D’autres exemples : autour de sa mission « Ressourcer le monde », Veolia se donne (hors statuts) pour but de contribuer au progrès humain, à la santé publique, aux enjeux économiques et environnementaux, à faciliter l’accès aux ressources naturelles… et de favoriser le bien-être de ses salariés. Dès qu’on passe le stade de la proclamation et qu’une raison d’être est intégrée dans les statuts (Atos, Carrefour, Engie, EDF, Danone), l’entreprise sera redevable devant des actionnaires, des salariés, etc. Différentes parties prenantes n’ayant pas toujours les mêmes intérêts et qui pourraient s’engager dans des actions, voire tenter un contentieux considérant que les bons arbitrages sur les allocations de ressources n’ont pas été réalisés.

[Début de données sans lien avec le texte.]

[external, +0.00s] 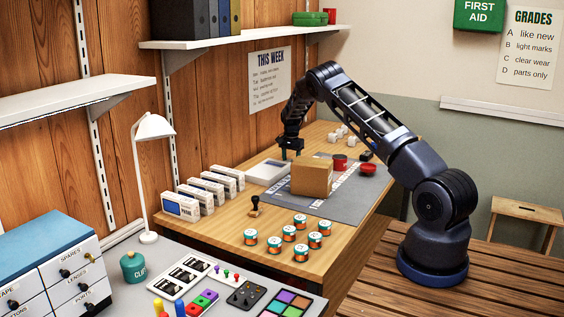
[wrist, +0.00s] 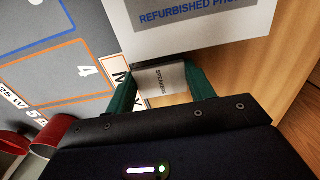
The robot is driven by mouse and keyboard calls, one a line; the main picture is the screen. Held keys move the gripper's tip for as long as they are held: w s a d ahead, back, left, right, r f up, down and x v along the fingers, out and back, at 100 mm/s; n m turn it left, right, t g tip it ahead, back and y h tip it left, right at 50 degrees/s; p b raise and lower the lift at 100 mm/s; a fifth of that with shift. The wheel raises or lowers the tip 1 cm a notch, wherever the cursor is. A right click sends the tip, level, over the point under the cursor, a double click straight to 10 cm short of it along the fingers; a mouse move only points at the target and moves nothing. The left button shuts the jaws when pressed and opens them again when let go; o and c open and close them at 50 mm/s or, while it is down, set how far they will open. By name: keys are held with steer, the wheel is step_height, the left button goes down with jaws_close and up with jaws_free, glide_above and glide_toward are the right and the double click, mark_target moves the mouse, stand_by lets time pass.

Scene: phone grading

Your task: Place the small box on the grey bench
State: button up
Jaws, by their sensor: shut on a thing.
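In the wrist view, my gripper (wrist: 162,68) has its two green fingers shut on a small white box (wrist: 163,82) marked "SPEAKER". The white box with "REFURBISHED PHONES" print (wrist: 205,38) lies just beyond the fingertips. In the external view, my gripper (external: 290,153) points down over the wooden bench, behind the brown cardboard box (external: 311,180) and near the white phone box (external: 268,172). I cannot make out the held box there. The grey bench (external: 172,254) is in the foreground, well to the near left of my gripper.
A desk lamp (external: 149,135), a teal jar (external: 134,267), coloured pieces and trays stand on the grey bench. Several phone boxes (external: 180,207), a stamp (external: 255,206) and several tins (external: 301,253) stand between. A white shelf (external: 75,102) overhangs the left side.

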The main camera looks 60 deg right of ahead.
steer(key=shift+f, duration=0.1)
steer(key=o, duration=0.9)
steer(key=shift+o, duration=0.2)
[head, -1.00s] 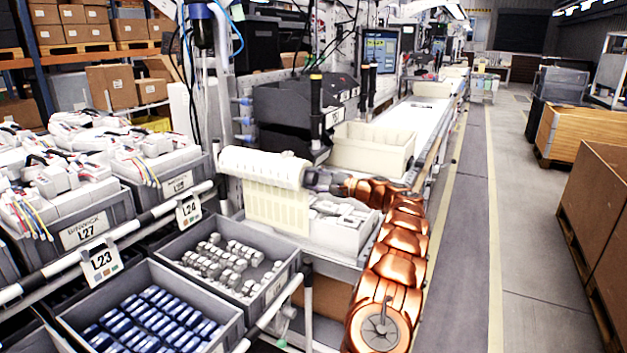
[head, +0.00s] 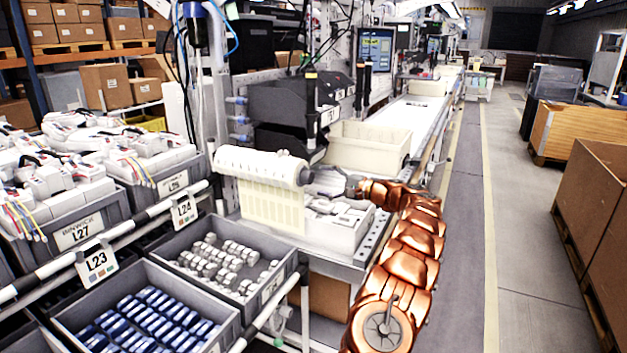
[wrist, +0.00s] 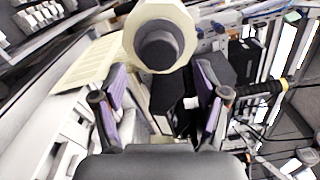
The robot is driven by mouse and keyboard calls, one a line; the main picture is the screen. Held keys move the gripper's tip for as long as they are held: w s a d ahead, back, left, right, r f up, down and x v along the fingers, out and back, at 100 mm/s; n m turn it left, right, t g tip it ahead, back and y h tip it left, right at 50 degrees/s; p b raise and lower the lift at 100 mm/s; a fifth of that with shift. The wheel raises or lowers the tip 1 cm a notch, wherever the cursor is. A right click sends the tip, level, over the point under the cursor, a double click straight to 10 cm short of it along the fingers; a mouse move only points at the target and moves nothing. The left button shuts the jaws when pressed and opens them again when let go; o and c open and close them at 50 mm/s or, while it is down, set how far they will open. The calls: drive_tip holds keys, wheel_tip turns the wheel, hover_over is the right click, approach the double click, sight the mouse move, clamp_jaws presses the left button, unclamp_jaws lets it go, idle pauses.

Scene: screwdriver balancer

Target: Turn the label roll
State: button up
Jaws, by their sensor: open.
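The label roll (head: 258,166) is a thick white roll lying sideways, with a dark core at its right end. A strip of cream labels (head: 272,204) hangs down from it. In the wrist view the roll (wrist: 181,22) shows end-on with its grey core, beyond my fingertips. My gripper (wrist: 160,97) is open, its purple-padded fingers apart with nothing held between them. In the head view my gripper (head: 335,182) is small and partly blends with the white parts behind it, to the right of the roll and apart from its end.
A cream tote (head: 368,147) and black bins (head: 290,105) are behind. Bins of metal fittings (head: 225,262) and blue parts (head: 140,315) are in front. The aisle at right is clear.

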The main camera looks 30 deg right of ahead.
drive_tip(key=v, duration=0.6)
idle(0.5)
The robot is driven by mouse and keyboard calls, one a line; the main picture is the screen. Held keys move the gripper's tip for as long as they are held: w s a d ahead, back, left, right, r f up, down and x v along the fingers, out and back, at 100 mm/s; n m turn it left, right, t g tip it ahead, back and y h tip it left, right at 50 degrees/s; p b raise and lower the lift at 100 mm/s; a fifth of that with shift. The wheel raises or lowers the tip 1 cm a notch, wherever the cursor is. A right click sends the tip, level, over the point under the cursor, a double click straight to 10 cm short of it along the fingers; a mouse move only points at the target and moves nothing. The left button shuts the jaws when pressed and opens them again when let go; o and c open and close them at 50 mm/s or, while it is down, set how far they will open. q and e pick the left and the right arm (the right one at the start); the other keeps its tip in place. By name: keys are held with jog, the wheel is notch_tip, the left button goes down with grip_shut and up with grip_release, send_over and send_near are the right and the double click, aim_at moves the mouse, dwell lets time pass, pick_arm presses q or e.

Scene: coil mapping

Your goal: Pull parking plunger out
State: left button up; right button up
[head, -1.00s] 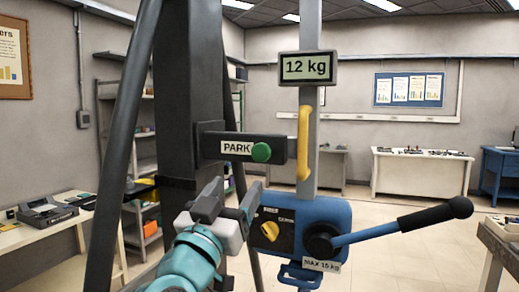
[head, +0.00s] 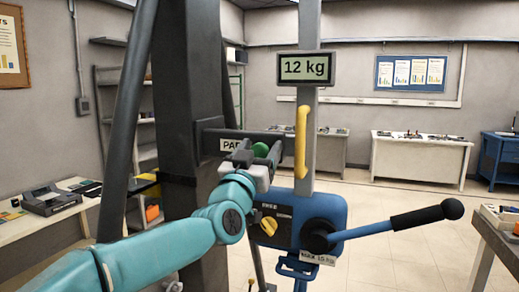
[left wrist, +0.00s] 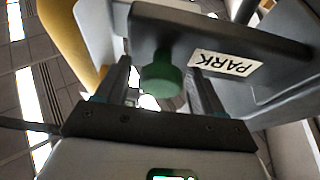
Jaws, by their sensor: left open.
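The parking plunger is a green knob (head: 261,149) on the dark bracket with the PARK label (head: 230,145). My left gripper (head: 258,158) is at the knob, its fingers on either side of it. In the left wrist view the green knob (left wrist: 161,75) sits between the two open fingers (left wrist: 160,88), with gaps visible at both sides. The PARK label (left wrist: 223,65) shows beside it. My right gripper is not in view.
A yellow handle (head: 301,142) stands on the grey mast right of the knob. Below are a blue box (head: 335,212) with a yellow dial (head: 268,226) and a blue lever with a black grip (head: 425,216). A display (head: 306,68) reads 12 kg.

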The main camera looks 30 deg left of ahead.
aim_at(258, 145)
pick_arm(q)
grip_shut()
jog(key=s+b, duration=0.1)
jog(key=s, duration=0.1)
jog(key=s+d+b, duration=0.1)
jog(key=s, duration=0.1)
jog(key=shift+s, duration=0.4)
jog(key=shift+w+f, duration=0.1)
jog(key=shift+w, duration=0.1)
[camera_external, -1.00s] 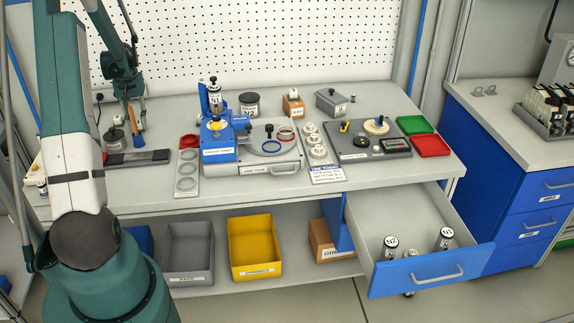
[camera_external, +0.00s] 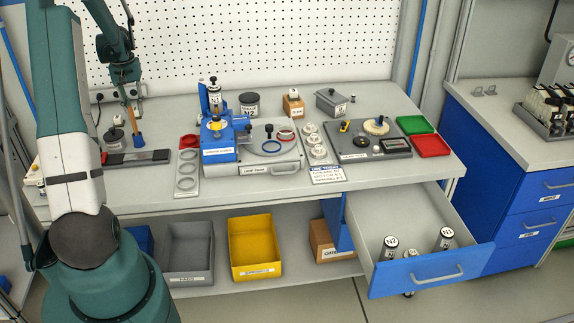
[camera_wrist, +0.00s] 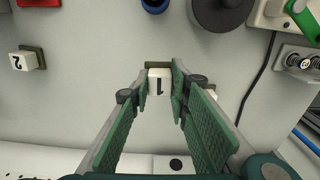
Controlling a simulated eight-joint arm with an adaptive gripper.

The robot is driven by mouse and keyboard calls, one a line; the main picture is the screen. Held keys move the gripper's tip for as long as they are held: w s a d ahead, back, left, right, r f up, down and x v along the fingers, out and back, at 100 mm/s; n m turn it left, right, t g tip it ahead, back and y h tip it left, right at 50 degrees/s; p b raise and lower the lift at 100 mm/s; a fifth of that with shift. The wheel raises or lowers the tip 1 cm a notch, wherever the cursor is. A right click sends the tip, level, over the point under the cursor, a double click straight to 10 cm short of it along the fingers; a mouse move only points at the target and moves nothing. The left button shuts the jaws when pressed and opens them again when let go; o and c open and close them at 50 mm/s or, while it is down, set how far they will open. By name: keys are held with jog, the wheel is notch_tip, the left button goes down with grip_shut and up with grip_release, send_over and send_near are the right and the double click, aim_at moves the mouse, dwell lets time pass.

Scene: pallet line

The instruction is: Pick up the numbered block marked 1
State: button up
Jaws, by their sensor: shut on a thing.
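The numbered block marked 1 (camera_wrist: 159,83) is a small white block with a black digit and a dark olive edge. In the wrist view it sits between the tips of my gripper (camera_wrist: 160,92), which is shut on it. I cannot tell how far it is above the surface. In the external view my gripper (camera_external: 130,105) hangs over the left back part of the bench, and the block is too small to make out there.
In the wrist view, a dark round object (camera_wrist: 221,10), a black cable (camera_wrist: 263,75) and a green lever (camera_wrist: 303,18) lie around my gripper. The pegboard (camera_external: 270,45) is behind.

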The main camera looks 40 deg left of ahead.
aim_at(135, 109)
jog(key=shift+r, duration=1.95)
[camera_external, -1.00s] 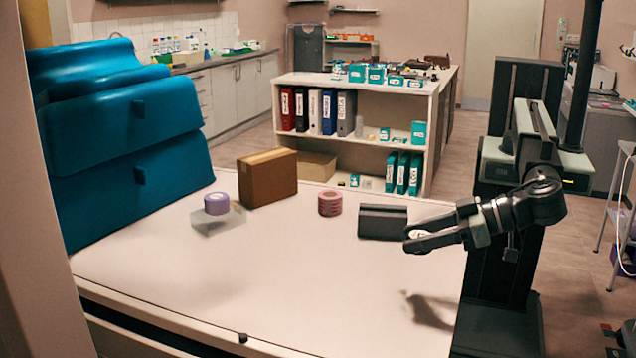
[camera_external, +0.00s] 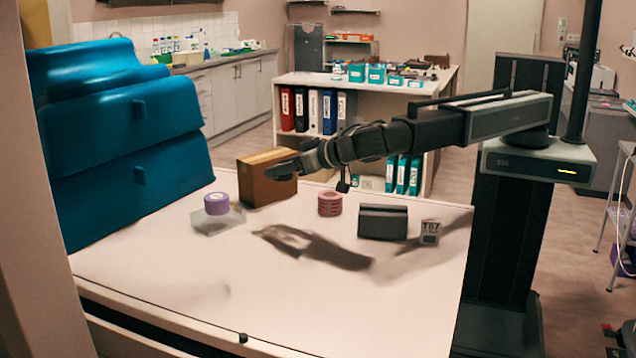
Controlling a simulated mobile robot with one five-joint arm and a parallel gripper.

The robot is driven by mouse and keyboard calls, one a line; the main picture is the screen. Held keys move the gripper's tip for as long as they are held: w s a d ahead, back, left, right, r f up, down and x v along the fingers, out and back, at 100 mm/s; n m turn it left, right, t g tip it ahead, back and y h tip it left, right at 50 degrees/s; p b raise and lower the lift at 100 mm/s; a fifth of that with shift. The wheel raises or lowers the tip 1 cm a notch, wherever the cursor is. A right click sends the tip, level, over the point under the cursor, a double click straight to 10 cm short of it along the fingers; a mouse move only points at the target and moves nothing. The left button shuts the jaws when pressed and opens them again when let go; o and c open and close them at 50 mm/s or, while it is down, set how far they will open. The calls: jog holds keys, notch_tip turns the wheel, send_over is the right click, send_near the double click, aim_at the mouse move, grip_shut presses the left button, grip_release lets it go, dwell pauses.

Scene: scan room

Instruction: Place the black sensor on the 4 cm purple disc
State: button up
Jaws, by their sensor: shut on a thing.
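A purple disc (camera_external: 216,203) sits on a pale, see-through block (camera_external: 218,220) at the left of the white table. My gripper (camera_external: 274,171) is stretched out over the table, in front of the brown box in the picture and up and to the right of the purple disc, apart from it. It is shut on a small dark thing, taken to be the black sensor, whose outline blends with the dark fingers. The gripper's shadow falls on the table below.
A brown cardboard box (camera_external: 255,188) stands behind the gripper. A pink striped roll (camera_external: 330,203), a dark grey box (camera_external: 383,222) and a small labelled tag (camera_external: 430,232) stand to the right. The table's front middle is clear.

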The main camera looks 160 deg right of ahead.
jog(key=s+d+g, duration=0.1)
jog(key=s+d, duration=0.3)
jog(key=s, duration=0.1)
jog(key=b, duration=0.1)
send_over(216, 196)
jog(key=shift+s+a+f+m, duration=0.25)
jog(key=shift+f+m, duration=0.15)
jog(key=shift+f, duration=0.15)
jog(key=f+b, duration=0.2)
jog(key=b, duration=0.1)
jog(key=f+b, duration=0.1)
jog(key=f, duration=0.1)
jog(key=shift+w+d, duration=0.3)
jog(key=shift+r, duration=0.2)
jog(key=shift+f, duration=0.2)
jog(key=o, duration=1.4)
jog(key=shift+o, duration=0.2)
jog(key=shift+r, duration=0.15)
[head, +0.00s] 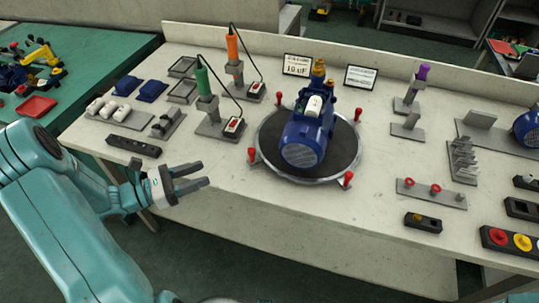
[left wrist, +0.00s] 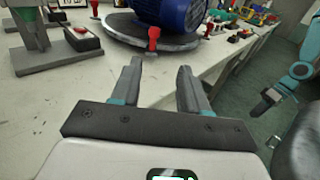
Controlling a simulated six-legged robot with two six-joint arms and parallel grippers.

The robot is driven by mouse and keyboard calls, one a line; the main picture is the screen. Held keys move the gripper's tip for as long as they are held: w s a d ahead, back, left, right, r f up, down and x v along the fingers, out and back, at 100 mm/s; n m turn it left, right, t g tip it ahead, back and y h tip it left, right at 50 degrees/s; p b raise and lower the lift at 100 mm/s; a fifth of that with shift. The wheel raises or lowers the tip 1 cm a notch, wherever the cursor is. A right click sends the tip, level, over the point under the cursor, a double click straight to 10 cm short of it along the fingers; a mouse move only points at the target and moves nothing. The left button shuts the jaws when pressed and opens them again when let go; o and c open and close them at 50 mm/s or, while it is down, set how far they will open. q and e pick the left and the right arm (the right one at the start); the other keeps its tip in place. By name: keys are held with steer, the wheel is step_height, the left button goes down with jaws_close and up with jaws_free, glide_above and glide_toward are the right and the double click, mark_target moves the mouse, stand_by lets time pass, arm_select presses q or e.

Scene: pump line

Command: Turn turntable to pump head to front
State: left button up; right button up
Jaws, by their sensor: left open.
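The turntable (head: 345,164) is a dark round disc with a pale rim and several red upright knobs around it. The blue pump (head: 303,142) lies on it, its round finned end facing the front edge and its brass-coloured fitting (head: 318,68) at the back. My left gripper (head: 206,175) is open and empty, left of the turntable and apart from it. In the left wrist view its open fingers (left wrist: 160,66) point toward the turntable rim (left wrist: 125,32) and a red knob (left wrist: 153,38). My right gripper (left wrist: 264,104) shows small at the right there; its jaw opening is unclear.
Green (head: 205,84) and orange (head: 233,48) handled tools on stands are behind and left of the turntable. A dark block (head: 133,146) lies near the left front. A grey rack with red rings (head: 432,192) is at the right. The bench top before the turntable is clear.

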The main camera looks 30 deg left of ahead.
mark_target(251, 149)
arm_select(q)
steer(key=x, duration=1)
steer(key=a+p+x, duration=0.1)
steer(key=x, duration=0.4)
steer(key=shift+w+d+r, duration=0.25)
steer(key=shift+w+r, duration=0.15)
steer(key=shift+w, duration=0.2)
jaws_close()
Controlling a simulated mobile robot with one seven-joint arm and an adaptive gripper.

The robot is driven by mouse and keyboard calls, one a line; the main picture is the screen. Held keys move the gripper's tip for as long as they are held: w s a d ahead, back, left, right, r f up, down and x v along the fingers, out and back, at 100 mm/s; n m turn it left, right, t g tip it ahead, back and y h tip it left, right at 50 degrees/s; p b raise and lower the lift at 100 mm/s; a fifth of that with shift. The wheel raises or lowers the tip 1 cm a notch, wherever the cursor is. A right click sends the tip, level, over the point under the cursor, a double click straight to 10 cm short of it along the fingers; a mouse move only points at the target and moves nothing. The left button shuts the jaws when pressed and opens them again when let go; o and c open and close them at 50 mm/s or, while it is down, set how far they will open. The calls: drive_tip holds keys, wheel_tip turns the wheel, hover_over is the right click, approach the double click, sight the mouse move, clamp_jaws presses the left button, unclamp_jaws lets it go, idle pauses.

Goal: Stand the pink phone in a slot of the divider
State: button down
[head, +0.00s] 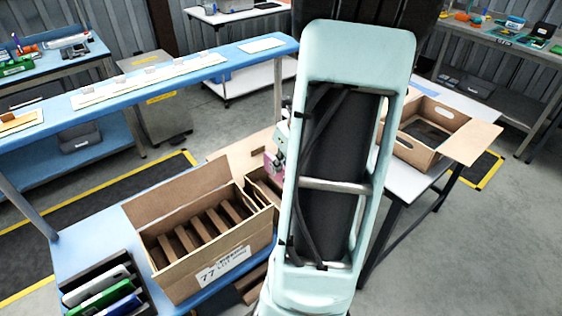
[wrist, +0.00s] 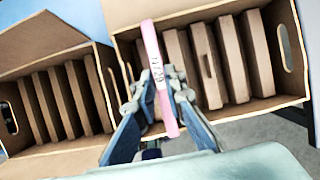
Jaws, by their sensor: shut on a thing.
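The pink phone (wrist: 151,45) is upright and seen edge-on in the wrist view, with dark marks on its edge. My gripper (wrist: 158,102) is shut on it from both sides. The phone is over the left part of a carton (wrist: 292,103) whose cardboard divider (wrist: 231,60) makes several narrow slots. I cannot tell whether its lower end is inside a slot. In the head view a bit of the pink phone (head: 270,164) shows left of my arm, which hides most of the gripper and that carton (head: 262,192).
A second carton (head: 222,266) with slots and a printed label stands beside it, flap (head: 170,192) raised. A black rack (head: 88,267) with white, green and blue devices is at lower left. An open carton (head: 455,117) stands on the right table.

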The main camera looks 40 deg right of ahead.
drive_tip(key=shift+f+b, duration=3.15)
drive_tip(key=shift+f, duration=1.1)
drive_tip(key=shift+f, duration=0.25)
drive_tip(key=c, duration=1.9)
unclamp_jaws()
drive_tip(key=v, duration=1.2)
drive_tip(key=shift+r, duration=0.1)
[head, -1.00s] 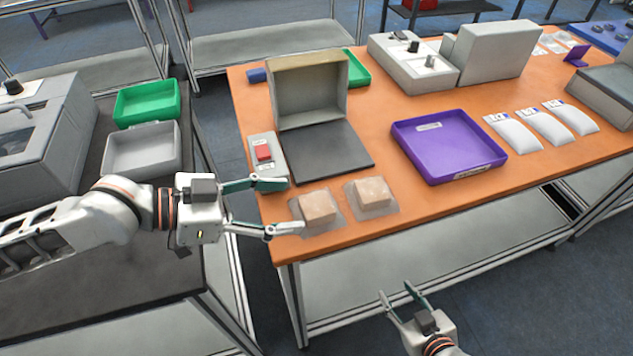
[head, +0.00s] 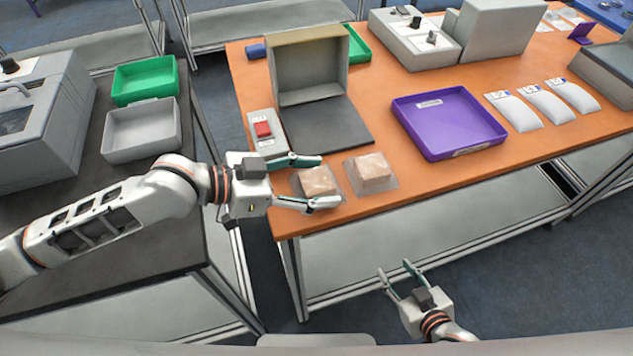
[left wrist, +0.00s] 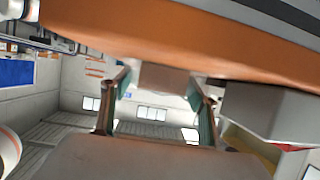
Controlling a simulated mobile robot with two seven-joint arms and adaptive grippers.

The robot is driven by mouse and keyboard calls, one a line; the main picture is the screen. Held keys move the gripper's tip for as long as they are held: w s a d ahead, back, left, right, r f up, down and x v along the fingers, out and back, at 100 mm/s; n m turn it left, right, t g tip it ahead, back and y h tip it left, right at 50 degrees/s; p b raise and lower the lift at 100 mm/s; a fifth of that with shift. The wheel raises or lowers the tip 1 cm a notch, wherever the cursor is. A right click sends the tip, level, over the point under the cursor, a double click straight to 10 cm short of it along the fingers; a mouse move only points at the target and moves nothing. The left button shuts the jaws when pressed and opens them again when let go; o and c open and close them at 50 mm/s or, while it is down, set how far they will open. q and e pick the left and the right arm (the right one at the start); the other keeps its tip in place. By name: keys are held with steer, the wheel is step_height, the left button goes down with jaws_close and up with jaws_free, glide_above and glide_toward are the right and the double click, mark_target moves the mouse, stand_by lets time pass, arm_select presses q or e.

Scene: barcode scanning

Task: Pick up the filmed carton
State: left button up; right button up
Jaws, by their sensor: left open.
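Two small tan cartons sit near the front left edge of the orange table, each with clear film spread around its base. The left filmed carton (head: 317,180) has my left gripper (head: 326,181) at it. The gripper is open, one finger toward the carton's far side and one toward its near side. In the left wrist view a tan carton (left wrist: 165,77) shows between and beyond the open fingertips (left wrist: 164,84); contact cannot be told. The right filmed carton (head: 369,172) stands apart, just right of the fingertips. My right gripper (head: 395,270) is open and empty, in front of the table.
A box with a red button (head: 263,130) and a dark plate with an upright tan hood (head: 310,75) stand behind the cartons. A purple tray (head: 447,121) is to the right, with several white labelled pouches beyond. Bare orange tabletop (head: 420,185) lies right of the cartons.

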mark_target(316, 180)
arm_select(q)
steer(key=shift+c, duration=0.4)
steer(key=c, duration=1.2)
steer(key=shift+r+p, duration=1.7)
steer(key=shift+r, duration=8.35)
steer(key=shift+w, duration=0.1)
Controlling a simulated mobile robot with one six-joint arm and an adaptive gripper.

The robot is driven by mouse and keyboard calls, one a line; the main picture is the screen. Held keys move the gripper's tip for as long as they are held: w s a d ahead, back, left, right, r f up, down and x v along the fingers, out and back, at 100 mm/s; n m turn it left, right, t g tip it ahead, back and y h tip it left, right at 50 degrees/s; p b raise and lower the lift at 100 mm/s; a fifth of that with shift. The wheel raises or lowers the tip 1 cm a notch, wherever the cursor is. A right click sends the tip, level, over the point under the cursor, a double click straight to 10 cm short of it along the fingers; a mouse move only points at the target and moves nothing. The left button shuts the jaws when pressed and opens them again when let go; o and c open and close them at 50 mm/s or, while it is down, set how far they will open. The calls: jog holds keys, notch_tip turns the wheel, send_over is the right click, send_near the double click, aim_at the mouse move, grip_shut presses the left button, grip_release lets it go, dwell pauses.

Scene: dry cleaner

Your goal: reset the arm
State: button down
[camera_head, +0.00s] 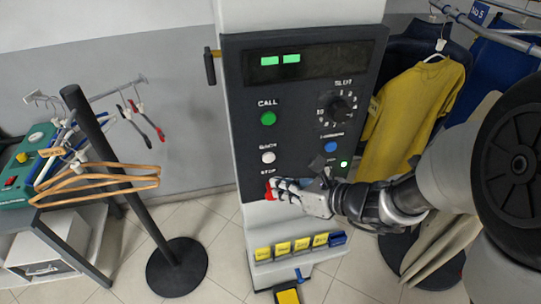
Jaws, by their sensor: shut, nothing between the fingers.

Le Groupe Rocher est la première entreprise à avoir choisi d’être « à mission ». Bris Rocher a décidé d’y aller « même si s’engager dans cette voie est s’exposer. La raison d’être, c’est l’impact sur le long terme, à condition que la performance à court terme soit assurée. Être une entreprise à mission, c’est conjuguer performance économique et contribution au bien commun ». La raison d’être statutaire du Groupe Rocher (du 9 décembre 2019) est : « Reconnecter l’homme à la nature. » Forte de ses expertises botaniques, agronomiques et scientifiques et du modèle unique créé à La Gacilly, la société cultive un lien direct avec ses communautés et ses territoires. Bris Rocher s’inscrit dans les racines du groupe et le sillon tracé par son grand-père. Ainsi, la raison d’être du groupe s’accompagne d’engagements : réduction des émissions de gaz à effet de serre de 50 %, certification B Corp de 100 % du groupe, réduction de 30 % des consommations de plastique, plantation de 200 millions d’arbres à échéance 2030.